(Work to complete) Return the material exactly as supplied, apart from the pictures, which are omitted.

──────── Material provided ────────

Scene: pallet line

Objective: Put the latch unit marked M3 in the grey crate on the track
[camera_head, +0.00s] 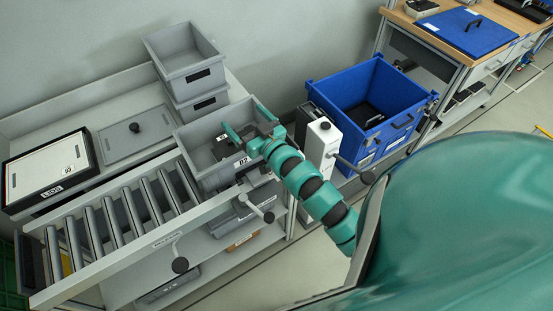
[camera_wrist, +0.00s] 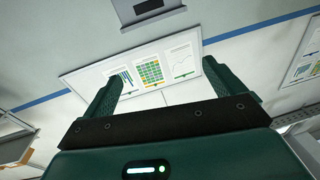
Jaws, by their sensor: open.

────────

(Exercise solution)
Scene: pallet line

Objective: Put the latch unit marked M3 in the grey crate on the track
[camera_head, +0.00s] 
[camera_wrist, +0.00s] 
Jaws, by their sensor: open.

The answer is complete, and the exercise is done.